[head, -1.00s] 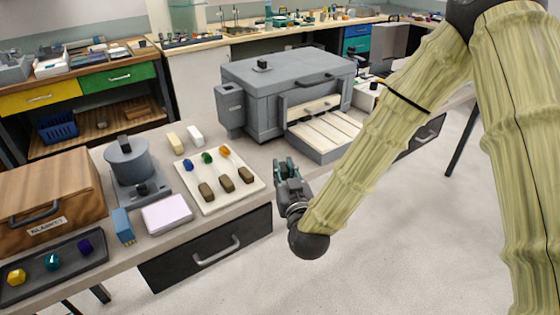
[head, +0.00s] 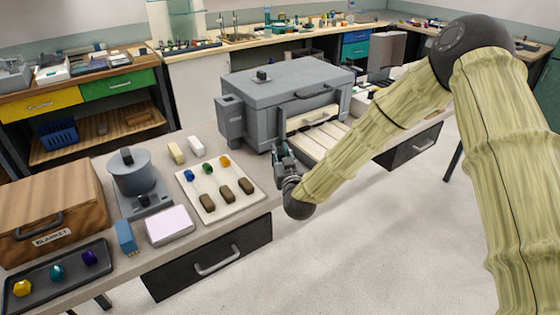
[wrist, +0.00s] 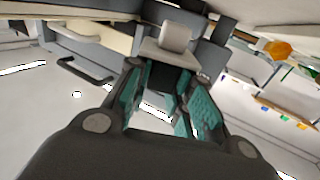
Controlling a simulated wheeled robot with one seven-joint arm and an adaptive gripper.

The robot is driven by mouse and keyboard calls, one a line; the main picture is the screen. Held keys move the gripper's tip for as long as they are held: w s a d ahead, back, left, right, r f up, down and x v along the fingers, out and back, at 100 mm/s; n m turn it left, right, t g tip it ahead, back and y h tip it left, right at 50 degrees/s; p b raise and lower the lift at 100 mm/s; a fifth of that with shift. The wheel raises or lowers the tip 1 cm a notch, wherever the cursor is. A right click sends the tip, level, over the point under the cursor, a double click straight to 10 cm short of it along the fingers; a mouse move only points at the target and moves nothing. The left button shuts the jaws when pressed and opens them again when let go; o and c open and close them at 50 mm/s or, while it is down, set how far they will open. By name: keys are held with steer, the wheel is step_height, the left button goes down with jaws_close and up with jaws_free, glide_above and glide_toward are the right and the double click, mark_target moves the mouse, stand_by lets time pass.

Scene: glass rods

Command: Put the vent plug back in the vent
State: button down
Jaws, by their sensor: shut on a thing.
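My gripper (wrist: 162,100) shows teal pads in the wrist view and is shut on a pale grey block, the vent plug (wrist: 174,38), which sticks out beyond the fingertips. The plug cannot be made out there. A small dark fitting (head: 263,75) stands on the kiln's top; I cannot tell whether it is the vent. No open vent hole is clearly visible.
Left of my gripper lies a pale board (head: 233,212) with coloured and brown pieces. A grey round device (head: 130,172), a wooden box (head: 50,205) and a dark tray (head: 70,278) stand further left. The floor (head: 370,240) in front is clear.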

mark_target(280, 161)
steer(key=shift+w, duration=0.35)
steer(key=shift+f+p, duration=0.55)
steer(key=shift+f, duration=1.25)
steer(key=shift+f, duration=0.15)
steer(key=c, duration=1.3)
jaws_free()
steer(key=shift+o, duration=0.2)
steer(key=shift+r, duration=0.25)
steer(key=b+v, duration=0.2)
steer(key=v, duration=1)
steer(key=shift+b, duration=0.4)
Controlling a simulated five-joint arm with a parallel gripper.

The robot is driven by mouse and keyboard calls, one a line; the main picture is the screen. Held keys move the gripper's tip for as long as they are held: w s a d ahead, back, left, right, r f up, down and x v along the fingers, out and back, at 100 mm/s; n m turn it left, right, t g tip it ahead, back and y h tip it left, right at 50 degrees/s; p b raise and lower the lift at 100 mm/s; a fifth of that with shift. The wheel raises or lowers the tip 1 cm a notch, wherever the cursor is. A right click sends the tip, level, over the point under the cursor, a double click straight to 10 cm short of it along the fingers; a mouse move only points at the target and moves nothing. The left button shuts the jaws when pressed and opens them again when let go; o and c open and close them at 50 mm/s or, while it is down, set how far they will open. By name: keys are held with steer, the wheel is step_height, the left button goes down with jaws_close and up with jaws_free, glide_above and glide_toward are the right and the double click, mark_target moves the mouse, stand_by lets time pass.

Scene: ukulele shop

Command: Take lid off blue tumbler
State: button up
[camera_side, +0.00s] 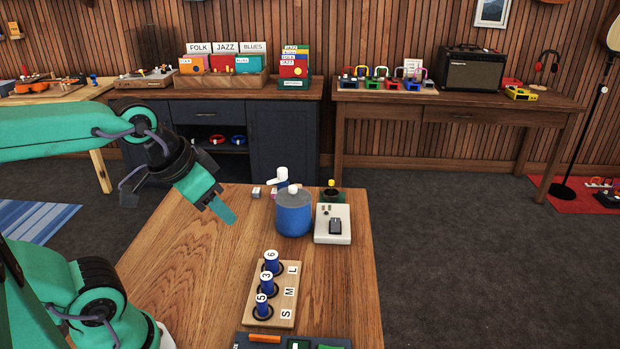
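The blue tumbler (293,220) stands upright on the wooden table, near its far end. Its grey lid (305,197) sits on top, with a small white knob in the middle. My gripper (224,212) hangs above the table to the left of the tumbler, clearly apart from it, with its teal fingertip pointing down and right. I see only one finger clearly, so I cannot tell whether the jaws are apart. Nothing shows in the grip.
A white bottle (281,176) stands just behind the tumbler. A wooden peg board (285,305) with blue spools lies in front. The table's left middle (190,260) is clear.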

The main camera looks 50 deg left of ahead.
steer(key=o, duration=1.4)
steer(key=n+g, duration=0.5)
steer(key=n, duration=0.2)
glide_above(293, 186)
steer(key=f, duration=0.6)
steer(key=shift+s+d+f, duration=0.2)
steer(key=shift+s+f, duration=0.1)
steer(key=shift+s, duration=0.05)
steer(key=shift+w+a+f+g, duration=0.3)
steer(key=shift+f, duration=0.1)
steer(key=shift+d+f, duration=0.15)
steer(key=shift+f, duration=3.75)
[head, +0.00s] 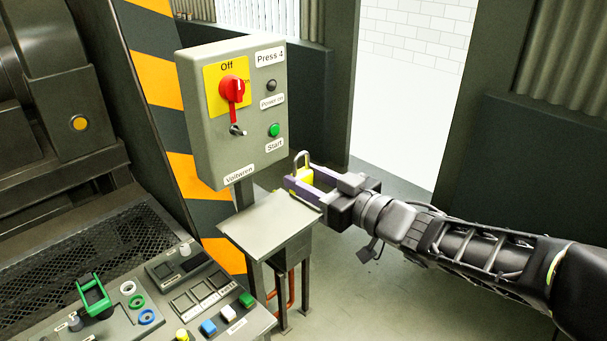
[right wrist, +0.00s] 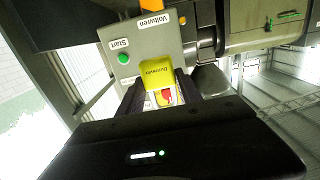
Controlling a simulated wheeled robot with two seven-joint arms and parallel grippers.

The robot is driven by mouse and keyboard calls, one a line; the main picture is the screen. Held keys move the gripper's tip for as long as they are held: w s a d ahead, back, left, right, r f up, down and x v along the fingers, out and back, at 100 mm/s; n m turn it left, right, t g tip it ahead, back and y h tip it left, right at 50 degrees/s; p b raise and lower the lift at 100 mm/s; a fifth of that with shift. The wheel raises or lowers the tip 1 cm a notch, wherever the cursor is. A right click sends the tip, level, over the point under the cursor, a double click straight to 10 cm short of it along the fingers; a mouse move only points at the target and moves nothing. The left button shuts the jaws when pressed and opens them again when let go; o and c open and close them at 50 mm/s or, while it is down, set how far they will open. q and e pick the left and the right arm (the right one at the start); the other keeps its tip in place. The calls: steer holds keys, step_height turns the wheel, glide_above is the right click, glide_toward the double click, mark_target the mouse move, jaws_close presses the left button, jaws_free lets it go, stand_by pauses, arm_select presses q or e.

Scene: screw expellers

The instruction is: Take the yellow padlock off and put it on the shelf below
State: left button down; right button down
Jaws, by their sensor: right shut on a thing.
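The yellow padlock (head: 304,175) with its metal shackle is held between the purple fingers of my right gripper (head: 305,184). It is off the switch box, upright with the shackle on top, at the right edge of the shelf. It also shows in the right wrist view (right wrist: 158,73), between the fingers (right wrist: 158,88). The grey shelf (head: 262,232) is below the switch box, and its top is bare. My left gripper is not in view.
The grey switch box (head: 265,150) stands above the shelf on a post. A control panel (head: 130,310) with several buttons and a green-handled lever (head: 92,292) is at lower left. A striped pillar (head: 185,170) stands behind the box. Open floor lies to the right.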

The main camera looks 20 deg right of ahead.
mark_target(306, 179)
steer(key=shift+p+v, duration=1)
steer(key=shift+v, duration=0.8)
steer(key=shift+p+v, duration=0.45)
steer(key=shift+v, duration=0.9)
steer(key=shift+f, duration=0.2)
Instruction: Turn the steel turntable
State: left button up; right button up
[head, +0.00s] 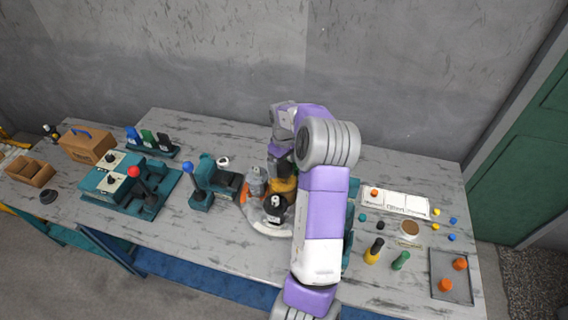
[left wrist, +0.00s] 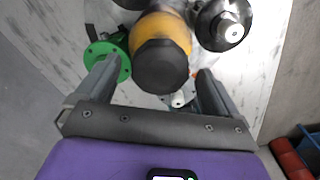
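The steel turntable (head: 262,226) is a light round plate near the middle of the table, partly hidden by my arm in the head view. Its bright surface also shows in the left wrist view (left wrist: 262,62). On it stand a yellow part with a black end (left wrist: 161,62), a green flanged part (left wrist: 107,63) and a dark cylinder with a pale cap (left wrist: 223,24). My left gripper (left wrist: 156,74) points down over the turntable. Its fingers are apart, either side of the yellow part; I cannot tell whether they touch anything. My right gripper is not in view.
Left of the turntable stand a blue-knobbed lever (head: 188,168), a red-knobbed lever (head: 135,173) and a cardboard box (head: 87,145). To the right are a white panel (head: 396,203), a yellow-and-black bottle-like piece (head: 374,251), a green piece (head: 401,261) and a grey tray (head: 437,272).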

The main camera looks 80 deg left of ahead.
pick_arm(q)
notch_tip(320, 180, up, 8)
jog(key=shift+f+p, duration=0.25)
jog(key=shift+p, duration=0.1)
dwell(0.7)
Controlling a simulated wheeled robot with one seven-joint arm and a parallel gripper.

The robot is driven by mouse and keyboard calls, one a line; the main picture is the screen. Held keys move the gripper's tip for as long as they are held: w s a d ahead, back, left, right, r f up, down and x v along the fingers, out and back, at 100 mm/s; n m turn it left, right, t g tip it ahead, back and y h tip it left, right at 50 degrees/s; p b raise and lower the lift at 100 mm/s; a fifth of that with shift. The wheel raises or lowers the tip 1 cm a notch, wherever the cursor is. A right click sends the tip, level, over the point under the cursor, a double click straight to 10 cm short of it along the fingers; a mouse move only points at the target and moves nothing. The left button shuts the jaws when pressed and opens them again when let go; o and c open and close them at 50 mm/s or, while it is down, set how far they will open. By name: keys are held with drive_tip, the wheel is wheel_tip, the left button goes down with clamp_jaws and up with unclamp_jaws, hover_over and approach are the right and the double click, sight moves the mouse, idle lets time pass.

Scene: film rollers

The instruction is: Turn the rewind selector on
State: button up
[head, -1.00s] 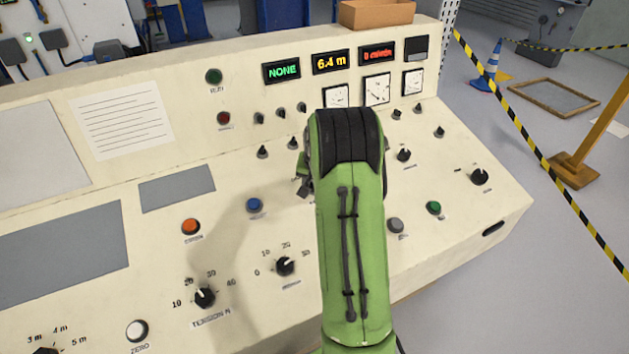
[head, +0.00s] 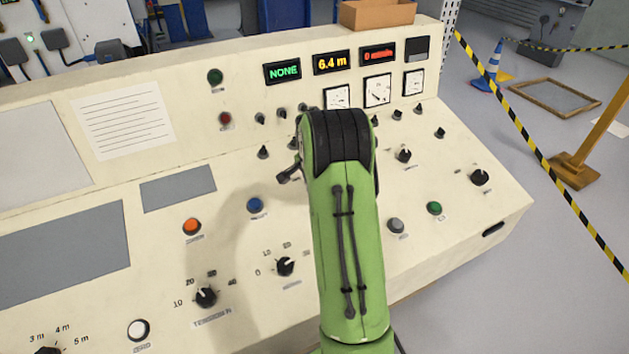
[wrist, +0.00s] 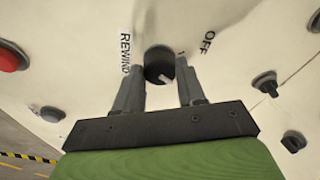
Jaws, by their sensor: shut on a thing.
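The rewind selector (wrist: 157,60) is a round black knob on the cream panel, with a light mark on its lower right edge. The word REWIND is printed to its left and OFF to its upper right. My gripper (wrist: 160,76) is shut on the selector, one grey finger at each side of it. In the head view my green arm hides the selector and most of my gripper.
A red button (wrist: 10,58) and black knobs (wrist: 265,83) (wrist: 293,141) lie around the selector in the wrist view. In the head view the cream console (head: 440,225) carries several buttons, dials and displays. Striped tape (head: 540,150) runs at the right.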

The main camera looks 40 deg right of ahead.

_Given task:_
Please copy the lines above, starting at the one that holds "The instruction is: Turn" and stopping after the last line, exactly as they appear and minus the pictures.

_Result below:_
The instruction is: Turn the rewind selector on
State: button up
[head, -1.00s] 
[head, +0.00s] 
[wrist, +0.00s] 
Jaws, by their sensor: shut on a thing.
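The rewind selector (wrist: 157,60) is a round black knob on the cream panel, with a light mark on its lower right edge. The word REWIND is printed to its left and OFF to its upper right. My gripper (wrist: 160,76) is shut on the selector, one grey finger at each side of it. In the head view my green arm hides the selector and most of my gripper.
A red button (wrist: 10,58) and black knobs (wrist: 265,83) (wrist: 293,141) lie around the selector in the wrist view. In the head view the cream console (head: 440,225) carries several buttons, dials and displays. Striped tape (head: 540,150) runs at the right.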

The main camera looks 40 deg right of ahead.

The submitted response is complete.